§ **Exercise**:
Copy out all lines that hold "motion".
▼
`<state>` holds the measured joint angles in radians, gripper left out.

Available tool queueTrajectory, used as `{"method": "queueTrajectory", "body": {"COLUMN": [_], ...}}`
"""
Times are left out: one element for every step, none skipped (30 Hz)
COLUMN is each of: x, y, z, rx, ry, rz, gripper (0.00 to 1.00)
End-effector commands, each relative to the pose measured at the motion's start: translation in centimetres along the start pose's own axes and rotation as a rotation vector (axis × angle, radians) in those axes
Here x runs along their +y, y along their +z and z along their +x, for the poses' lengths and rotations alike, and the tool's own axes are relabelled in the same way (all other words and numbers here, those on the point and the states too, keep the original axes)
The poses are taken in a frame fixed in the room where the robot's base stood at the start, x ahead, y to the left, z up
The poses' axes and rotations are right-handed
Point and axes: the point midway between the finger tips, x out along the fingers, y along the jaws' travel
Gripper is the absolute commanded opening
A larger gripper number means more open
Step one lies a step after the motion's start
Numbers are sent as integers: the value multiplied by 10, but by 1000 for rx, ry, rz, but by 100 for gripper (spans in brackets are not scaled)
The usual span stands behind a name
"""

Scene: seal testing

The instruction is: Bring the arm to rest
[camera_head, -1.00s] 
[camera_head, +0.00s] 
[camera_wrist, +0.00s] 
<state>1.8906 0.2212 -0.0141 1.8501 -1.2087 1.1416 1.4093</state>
▲
§ **Written response**:
End-effector commands, each relative to the pose measured at the motion's start: translation in centimetres along the start pose's own axes and rotation as a rotation vector (axis × angle, radians) in those axes
Step one lies a step after the motion's start

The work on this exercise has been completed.